Como o socialista, o conservador preocupa-se menos com o problema de como deveriam ser limitados os poderes do governo do que com o de quem irá exercê-los; e, como o socialista, também se acha no direito de impor às outras pessoas os valores nos quais acredita. Quando digo que o conservador carece de princípios, não quero com isso afirmar que ele careça de convicção moral.

“O conservador típico é, de fato, geralmente um homem de convicções morais muito fortes. O que quero dizer é que ele não tem princípios políticos que lhe permitam promover, junto com pessoas cujos valores morais divergem dos seus, uma ordem política na qual todos possam seguir suas convicções. É o reconhecimento desses princípios que possibilita a coexistência de diferentes sistemas de valores, a qual, por sua vez, permite construir uma sociedade pacífica, com um emprego mínimo da força. Sua aceitação significa que podemos tolerar muitas situações com as quais não concordamos.
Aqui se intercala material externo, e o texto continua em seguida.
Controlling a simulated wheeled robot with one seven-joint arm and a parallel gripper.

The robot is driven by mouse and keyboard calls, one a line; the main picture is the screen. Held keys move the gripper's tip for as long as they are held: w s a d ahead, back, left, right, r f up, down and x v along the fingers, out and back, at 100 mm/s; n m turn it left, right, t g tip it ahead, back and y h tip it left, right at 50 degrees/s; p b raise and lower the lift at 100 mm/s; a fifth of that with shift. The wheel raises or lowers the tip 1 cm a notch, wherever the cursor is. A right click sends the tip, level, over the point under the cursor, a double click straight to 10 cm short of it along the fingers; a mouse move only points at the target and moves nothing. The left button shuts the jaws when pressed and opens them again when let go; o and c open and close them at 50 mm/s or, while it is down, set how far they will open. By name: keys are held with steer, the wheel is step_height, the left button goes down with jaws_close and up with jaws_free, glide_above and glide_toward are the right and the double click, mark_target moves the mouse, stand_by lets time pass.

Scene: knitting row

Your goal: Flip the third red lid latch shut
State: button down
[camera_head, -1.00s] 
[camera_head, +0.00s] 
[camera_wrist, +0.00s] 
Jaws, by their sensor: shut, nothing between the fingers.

“Há muitos valores conservadores que me atraem mais do que muitos valores socialistas, porém a importância que um liberal atribui a objetivos específicos não lhe serve de justificativa suficiente para obrigar outros a submeter-se a eles. Não duvido que alguns de meus amigos conservadores ficarão chocados com as “concessões” às opiniões modernas que eu teria feito na Parte III deste livro. Contudo, embora possa não gostar, tanto quanto eles, de algumas das medidas mencionadas e até votasse contra elas, não conheço nenhum princípio geral ao qual recorrer para persuadir os que têm opinião diferente de que tais medidas são inaceitáveis na sociedade que eu e eles desejamos. Para conviver com os outros é preciso muito mais do que fidelidade aos nossos objetivos concretos. É necessário um comprometimento intelectual com um tipo de ordem em que, até nas questões que um indivíduo considera fundamentais, os demais têm o direito de buscar objetivos diferentes.

É isso aí!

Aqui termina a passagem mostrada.